We continued our Dolmen drive and were able to locate several others.. unfortunately access to them was prohibited by the farmers.. since they are all set up on nowadays' farmland.
Off we went further West towards Cork through the countryside;
we decided to have lunch in Dungarvan, and I am pleased that we did because it was a beautiful little fisher town.

Cork was nice, too - but since the English market (that we had been looking forward to) was closed and it started pouring heavily (by the way: the only time during our trip)..
we continued to Killarney - our place to be for the next two nights. We had booked a room at the Gleannfia Country House, which took our breath away when we entered the driveway. It is close to town center, although it still lies in the middle of nowhere surrounded by rivers, meadows and trees. The whole interior is charming, and hanging out in the lounge was such a pleasure.

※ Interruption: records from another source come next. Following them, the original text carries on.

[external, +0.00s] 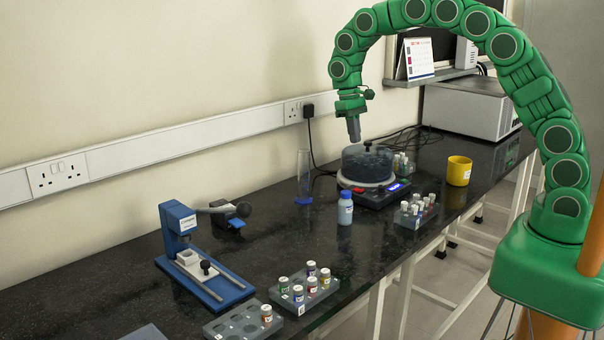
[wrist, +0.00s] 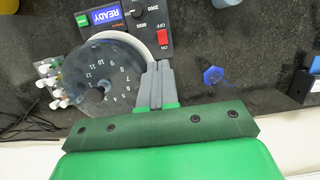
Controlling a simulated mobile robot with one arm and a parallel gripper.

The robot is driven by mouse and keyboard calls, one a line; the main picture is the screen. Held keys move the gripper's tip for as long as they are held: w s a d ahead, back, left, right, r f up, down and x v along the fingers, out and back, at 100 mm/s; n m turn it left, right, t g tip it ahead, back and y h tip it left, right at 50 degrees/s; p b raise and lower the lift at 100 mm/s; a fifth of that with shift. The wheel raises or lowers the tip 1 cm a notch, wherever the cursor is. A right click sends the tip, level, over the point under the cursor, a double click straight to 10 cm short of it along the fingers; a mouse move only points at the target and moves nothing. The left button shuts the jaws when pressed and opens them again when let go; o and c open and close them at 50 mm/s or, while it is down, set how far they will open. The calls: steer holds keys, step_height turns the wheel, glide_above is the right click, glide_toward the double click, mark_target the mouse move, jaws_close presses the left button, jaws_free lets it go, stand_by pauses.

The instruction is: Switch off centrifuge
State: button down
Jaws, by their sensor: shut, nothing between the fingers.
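The centrifuge (external: 367,183) stands on the black bench, a dark round rotor with a clear lid on a low base. In the wrist view its numbered rotor (wrist: 105,78) is left of my fingers. Its front panel has a blue READY display (wrist: 105,16), a dial marked 2000 and 4000, and a red switch (wrist: 162,37) between OFF and ON labels. My gripper (external: 354,139) is shut and empty, pointing down above the rear part of the centrifuge. In the wrist view my gripper (wrist: 157,64) has its fingertips just below the switch in the picture; contact cannot be told.
A blue-capped bottle (external: 345,208) stands in front of the centrifuge, and a glass cylinder (external: 304,172) with a blue base is to its left. Vial racks (external: 414,218) and a yellow cup (external: 458,171) are to the right. A blue press (external: 190,250) stands left.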

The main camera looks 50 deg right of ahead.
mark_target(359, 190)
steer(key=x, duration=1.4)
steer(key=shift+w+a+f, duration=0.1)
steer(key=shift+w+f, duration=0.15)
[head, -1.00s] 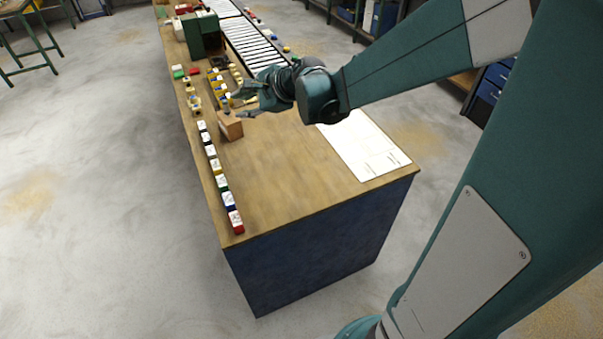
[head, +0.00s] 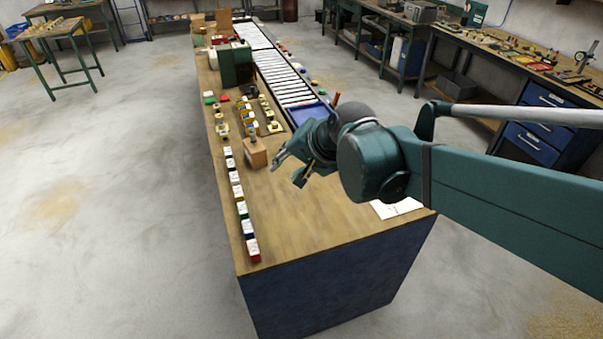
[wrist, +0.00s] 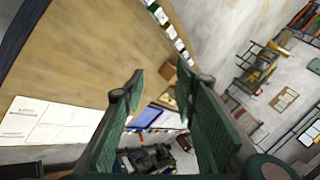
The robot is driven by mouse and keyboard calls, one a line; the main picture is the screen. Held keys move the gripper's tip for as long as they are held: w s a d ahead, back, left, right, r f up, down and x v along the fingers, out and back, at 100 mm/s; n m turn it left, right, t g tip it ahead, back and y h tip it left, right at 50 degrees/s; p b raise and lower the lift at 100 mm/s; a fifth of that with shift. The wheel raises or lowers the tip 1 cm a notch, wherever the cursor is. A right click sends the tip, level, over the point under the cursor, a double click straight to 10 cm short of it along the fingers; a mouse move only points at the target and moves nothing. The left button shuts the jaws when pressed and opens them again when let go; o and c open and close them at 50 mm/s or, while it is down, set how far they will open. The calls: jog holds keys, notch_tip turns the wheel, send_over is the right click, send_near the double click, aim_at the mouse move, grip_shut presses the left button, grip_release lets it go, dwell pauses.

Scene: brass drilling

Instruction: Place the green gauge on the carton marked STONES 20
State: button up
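My gripper (head: 284,172) hangs over the bench, to the right of a brown box in the head view. In the wrist view my gripper (wrist: 161,72) has its two fingers wide apart with nothing between them. A row of small labelled cartons (head: 242,209) with differently coloured sides stands along the bench's left edge. Their labels are too small to read, so I cannot tell which is STONES 20. Part of the row shows in the wrist view (wrist: 170,30). Small gauge-like pieces (head: 247,118) stand farther back; I cannot make out the green gauge among them.
The brown box (head: 255,153) stands beside the carton row. A white sheet (head: 397,208) lies at the bench's right edge. A blue tray (head: 308,112), a roller conveyor (head: 283,82) and a green machine (head: 236,65) are farther back. The near bench top (head: 290,215) is clear.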

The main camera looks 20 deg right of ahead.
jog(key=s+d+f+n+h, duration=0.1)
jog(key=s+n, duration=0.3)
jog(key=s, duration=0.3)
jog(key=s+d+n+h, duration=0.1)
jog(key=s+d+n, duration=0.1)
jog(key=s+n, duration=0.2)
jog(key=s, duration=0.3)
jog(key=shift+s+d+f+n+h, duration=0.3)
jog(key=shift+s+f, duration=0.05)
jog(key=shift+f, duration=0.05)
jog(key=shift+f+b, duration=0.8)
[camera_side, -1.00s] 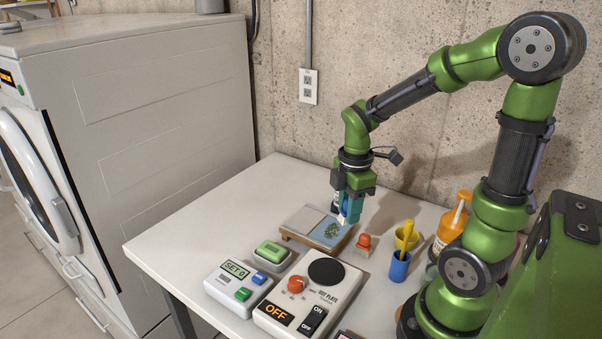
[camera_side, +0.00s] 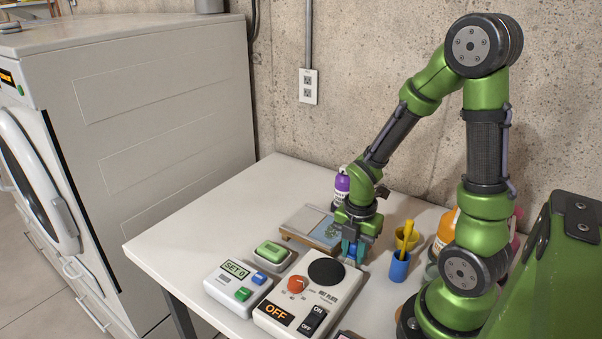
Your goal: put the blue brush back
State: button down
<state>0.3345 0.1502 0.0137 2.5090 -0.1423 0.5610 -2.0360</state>
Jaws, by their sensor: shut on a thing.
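My gripper (camera_side: 352,252) is low over the table, just right of a wooden-framed board (camera_side: 296,238) with a pale blue picture area. It is shut on the blue brush (camera_side: 352,249), which is mostly hidden between the fingers. I cannot tell whether the brush touches the table. A blue cup (camera_side: 398,268) stands to the right of the gripper with a yellow-handled tool (camera_side: 407,238) in it.
A hot plate (camera_side: 290,312) reading OFF stands in front of the gripper. A SET 0 box (camera_side: 236,288) and a green-topped pad (camera_side: 271,252) are to its left. A purple bottle (camera_side: 342,185) stands behind; an orange bottle (camera_side: 444,235) is at right. The table's left part is clear.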

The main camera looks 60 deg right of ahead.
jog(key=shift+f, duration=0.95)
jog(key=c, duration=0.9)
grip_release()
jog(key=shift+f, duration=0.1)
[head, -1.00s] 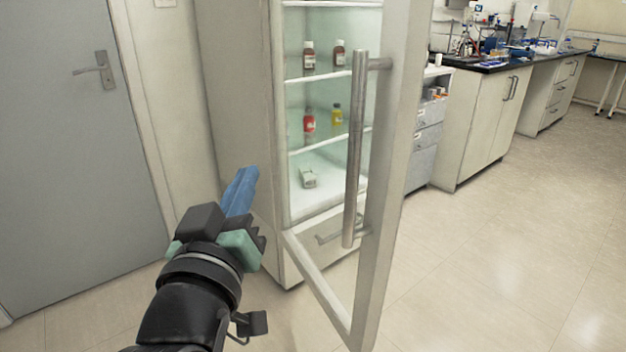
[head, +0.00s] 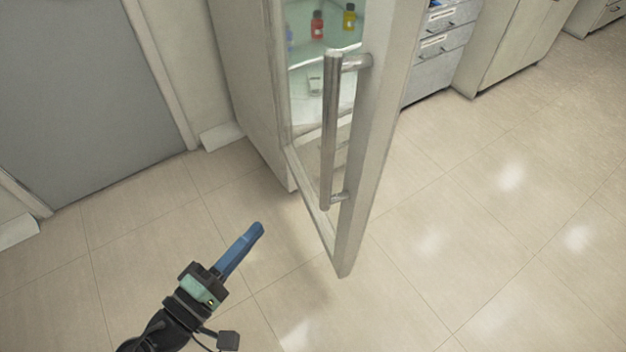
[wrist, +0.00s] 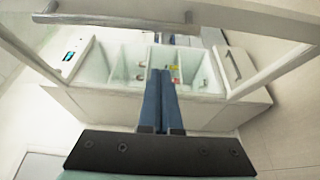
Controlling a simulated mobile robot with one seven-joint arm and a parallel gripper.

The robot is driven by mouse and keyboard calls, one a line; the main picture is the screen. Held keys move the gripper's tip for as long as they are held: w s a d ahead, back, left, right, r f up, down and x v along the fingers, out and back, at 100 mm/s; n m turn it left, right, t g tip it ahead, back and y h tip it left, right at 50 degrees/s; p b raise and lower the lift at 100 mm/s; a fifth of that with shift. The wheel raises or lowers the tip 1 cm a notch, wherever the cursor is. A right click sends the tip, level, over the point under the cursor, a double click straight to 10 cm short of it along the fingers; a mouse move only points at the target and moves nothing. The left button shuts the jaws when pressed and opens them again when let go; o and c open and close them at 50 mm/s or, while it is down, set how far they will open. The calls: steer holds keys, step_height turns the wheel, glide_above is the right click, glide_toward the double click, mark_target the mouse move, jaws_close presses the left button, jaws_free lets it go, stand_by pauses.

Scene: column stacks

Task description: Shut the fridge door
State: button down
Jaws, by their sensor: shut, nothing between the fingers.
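The fridge (head: 243,90) stands ahead with its glass door (head: 366,150) swung open toward me. The door's long metal handle (head: 330,135) is upright on its outer face. My gripper (head: 259,228) is shut and empty, low and to the left of the door's bottom corner in the head view, apart from the handle. In the wrist view the shut blue fingers (wrist: 160,75) point toward the fridge interior (wrist: 120,65). There the handle (wrist: 120,18) crosses near the top of the picture.
Bottles, one red (head: 317,25) and one yellow (head: 349,17), and a small white item (head: 315,86) are on the fridge shelves. A grey door (head: 80,90) is at the left. Cabinets (head: 510,45) stand behind at the right. The floor (head: 480,220) right of the fridge door is clear.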

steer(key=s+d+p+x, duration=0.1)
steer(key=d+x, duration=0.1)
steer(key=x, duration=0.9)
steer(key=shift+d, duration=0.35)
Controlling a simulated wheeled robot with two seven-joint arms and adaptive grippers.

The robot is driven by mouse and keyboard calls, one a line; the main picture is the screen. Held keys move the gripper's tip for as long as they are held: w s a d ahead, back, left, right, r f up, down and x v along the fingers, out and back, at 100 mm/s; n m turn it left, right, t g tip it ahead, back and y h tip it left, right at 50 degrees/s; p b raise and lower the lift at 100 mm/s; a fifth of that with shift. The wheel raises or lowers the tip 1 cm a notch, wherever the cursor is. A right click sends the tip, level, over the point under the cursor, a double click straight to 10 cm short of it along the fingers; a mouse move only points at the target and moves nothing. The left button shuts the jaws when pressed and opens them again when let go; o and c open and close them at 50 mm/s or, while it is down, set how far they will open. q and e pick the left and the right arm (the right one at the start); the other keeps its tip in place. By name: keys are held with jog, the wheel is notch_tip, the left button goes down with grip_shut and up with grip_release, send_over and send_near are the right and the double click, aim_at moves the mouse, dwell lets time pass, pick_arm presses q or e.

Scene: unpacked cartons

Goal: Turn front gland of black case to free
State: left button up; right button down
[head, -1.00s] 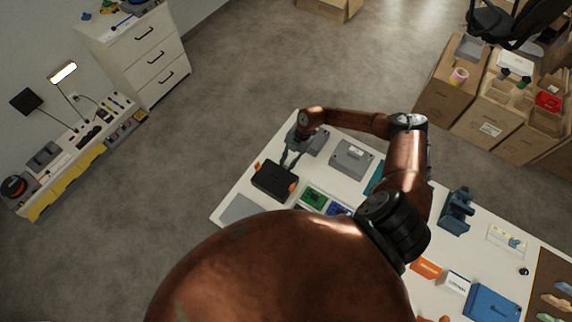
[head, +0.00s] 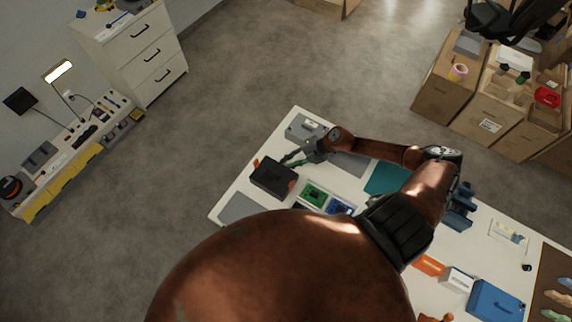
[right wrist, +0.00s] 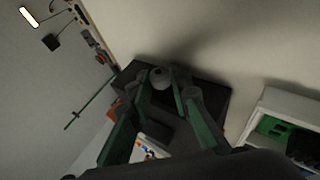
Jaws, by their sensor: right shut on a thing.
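The black case (head: 273,174) lies on the white table and has an orange piece at its left end and another at its right end. In the right wrist view the case (right wrist: 208,98) is dark, and a round grey gland (right wrist: 158,76) stands at its near side. My right gripper (head: 287,161) reaches the case's far edge from the right. In the right wrist view its green-and-grey fingers (right wrist: 162,86) are shut on this gland, one on each side. The gland's turn position cannot be read. My left gripper is not in view.
A grey box (head: 304,128) stands behind the case, and a grey mat (head: 247,209) lies in front of it. A green board (head: 314,194) in a tray is to the right. My right forearm passes over the table's far side.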

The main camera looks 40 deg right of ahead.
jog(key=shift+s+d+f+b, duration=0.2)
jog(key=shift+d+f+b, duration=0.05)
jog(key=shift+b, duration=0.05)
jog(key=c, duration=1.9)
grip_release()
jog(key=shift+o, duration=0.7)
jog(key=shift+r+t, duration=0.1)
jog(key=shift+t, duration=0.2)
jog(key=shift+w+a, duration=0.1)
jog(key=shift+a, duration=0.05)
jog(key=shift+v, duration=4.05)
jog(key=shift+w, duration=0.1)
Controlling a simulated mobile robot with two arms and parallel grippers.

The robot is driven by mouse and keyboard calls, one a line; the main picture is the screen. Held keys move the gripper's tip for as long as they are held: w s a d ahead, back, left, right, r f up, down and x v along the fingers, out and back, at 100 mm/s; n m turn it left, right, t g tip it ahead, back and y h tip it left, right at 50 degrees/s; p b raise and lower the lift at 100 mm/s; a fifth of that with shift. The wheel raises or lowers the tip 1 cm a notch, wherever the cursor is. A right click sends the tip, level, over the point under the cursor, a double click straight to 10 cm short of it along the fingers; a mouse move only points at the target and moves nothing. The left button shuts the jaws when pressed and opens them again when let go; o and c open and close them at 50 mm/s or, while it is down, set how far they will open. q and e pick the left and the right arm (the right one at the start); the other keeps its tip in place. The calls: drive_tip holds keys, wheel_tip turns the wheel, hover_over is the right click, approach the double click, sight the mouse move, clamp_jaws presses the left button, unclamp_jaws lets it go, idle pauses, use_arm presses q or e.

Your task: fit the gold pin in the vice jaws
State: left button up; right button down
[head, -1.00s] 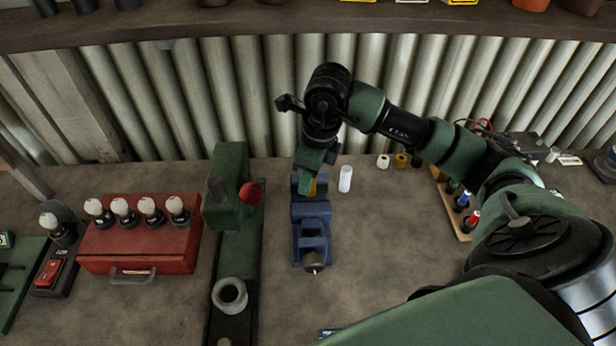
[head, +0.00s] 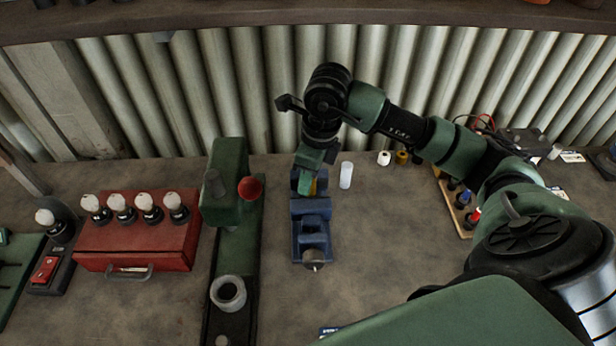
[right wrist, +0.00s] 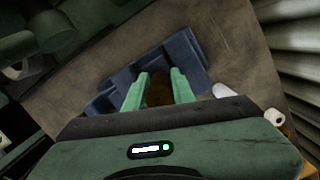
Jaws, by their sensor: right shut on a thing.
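The blue vice (head: 311,232) stands on the bench in the middle of the head view, and its blue body (right wrist: 183,58) fills the middle of the right wrist view. My right gripper (head: 308,187) points down at the far end of the vice, at the jaws. It is shut on the gold pin (head: 314,187), which shows as a small gold patch beside the green fingers. In the right wrist view the pin (right wrist: 159,90) is a dark brownish shape between the two green fingers. How deep the pin sits between the jaws is hidden. My left gripper is not in view.
A white cylinder (head: 346,175) stands close right of the vice jaws. A white piece (head: 384,158) and a gold piece (head: 402,157) stand further right. A green press with a red knob (head: 250,188) is left of the vice, beside a red box (head: 138,240) with bulbs.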

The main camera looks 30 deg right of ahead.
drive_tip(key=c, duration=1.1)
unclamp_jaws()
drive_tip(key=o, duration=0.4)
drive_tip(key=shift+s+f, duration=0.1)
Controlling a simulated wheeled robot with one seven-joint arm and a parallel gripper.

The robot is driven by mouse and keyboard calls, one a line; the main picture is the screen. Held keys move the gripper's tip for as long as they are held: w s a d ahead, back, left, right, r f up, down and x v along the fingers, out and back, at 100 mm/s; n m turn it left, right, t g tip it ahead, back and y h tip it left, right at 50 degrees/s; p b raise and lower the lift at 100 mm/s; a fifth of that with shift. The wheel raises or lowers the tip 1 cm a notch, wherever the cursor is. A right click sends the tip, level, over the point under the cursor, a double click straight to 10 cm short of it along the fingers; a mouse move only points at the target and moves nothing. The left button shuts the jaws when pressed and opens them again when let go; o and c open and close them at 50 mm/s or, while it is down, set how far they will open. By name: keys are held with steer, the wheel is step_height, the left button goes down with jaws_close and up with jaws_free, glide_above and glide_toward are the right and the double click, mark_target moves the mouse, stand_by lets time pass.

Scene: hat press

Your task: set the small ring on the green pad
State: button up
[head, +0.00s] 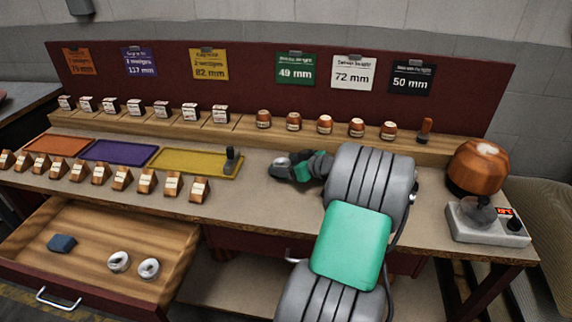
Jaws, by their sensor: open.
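No green pad shows clearly; the bench to the right of the yellow tray (170,168) is largely covered by my arm. Two white rings (119,262) lie in the open drawer at the lower left, close together. They look alike in size, and I cannot tell whether either is the small ring. My gripper (281,166) is low over the bench, right of the yellow tray, pointing left. It is open, small and partly hidden by my arm; I see nothing held in it.
Orange (58,145) and purple (118,151) trays lie left of the yellow one, which holds a dark upright object (232,160). Wooden blocks line the front edge. A copper dome device (478,168) stands right.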

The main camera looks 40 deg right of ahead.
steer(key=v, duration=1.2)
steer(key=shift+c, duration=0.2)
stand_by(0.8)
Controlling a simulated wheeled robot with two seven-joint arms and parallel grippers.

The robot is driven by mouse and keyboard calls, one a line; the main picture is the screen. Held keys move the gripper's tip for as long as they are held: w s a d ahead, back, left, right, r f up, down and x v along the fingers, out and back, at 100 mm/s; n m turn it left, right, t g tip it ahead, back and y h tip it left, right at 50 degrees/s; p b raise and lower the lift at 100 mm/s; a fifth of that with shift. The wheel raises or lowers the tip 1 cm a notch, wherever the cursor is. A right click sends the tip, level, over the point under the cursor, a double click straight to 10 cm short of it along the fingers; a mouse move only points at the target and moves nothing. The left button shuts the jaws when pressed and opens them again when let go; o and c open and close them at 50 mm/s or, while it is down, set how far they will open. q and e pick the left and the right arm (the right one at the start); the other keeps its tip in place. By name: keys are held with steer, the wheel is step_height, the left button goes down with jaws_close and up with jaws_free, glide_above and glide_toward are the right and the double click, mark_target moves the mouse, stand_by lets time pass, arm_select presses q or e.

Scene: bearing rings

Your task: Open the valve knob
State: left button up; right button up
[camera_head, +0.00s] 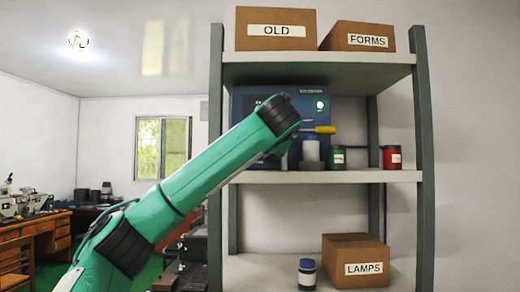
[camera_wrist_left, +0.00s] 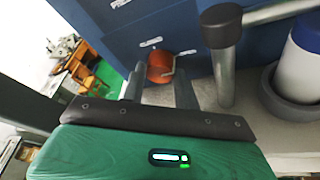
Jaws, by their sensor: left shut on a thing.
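The valve knob (camera_wrist_left: 160,67) is a round orange-red knob at the front of a dark blue machine in the left wrist view. My left gripper (camera_wrist_left: 159,84) has its two grey fingers on either side of the knob and is shut on it. In the head view my green left arm reaches up from the lower left to the blue machine (camera_head: 302,77) on the middle shelf. The arm's end covers part of the machine there and hides the knob. My right gripper is not in view.
A grey post with a dark cap (camera_wrist_left: 222,65) and a white-blue bottle (camera_wrist_left: 310,50) in a grey holder stand close right of the gripper. Green (camera_head: 337,157) and red (camera_head: 392,157) jars stand on the middle shelf. Labelled boxes and another jar (camera_head: 307,274) occupy other shelves.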

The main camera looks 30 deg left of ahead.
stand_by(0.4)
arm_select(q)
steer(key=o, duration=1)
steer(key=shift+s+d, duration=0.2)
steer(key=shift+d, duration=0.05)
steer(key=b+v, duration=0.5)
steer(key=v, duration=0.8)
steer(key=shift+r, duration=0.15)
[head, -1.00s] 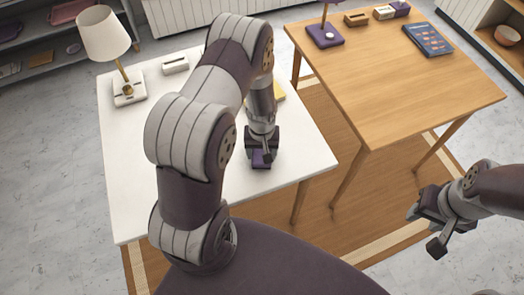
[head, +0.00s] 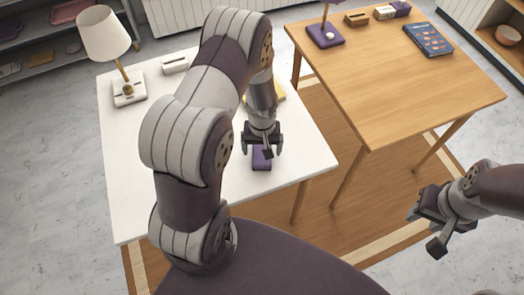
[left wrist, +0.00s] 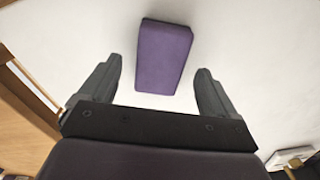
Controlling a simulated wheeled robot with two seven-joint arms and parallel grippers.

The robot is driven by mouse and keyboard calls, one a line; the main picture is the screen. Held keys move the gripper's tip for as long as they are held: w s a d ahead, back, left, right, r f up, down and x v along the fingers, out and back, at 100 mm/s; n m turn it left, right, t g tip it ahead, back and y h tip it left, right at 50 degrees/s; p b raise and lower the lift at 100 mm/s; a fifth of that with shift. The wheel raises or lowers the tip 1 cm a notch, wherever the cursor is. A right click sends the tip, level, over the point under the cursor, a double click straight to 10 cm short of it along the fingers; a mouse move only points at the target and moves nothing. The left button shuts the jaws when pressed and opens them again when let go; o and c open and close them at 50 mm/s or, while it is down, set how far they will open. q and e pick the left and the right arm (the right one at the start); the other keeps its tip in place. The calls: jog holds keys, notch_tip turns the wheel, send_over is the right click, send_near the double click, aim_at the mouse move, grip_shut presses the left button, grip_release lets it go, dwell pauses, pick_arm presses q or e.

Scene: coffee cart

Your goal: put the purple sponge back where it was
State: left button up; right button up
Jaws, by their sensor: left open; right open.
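The purple sponge (head: 262,162) lies flat on the white table (head: 130,190), near its right side. It shows whole in the left wrist view (left wrist: 163,56), a rounded purple block lying just beyond the fingertips. My left gripper (head: 261,150) is open over the sponge's far end in the head view. In the left wrist view its two fingers (left wrist: 156,80) stand wide apart, one on each side of the sponge's line, with white table showing between them and the sponge. My right gripper (head: 425,225) is open and empty, off to the right, away from both tables.
A lamp (head: 104,38) and a small white holder (head: 175,65) stand at the white table's far left. A yellow item (head: 279,93) is partly hidden behind my left arm. The wooden table (head: 400,90) holds a blue book (head: 428,40) and a purple lamp base (head: 325,36).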

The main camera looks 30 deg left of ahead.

The owners are an elderly couple - very nice and somewhat quirky (which is part of the house's charm).
If you ever go to Killarney, you have to stay at this B&B - it's simply awesome!!

2011/04/23 Getting started

After scratching the car's side, breaking the right mirror, and almost killing both a biker and my husband (through a heart attack), I had adjusted to driving on the wrong (excuse me: left) side of the street. It is still hard to believe that we made it to our first stop: Wicklow.


This little town offered everything that I thought Ireland would be about (if I had only known that this was just a teeny tiny bit of everything):
the wild Atlantic ocean,

steep cliffs,

and the greenest of all greens.

We spent the afternoon there, and after a little rest we toured on to Tramore. Since we were looking forward to peace, tranquility and a beautiful B&B we were somewhat disappointed after all. The Atlantic Breeze B&B had looked awesome on the website pictures, but turned out to be way shabbier. The hosts were great, but we had nowhere to hang out and chill.
Moreover, Tramore has a beautiful beach,
but they managed to turn the whole town into a disgusting entertainment center with slot machines, rides and water parks. Great for teenagers, but really not what we had been looking for.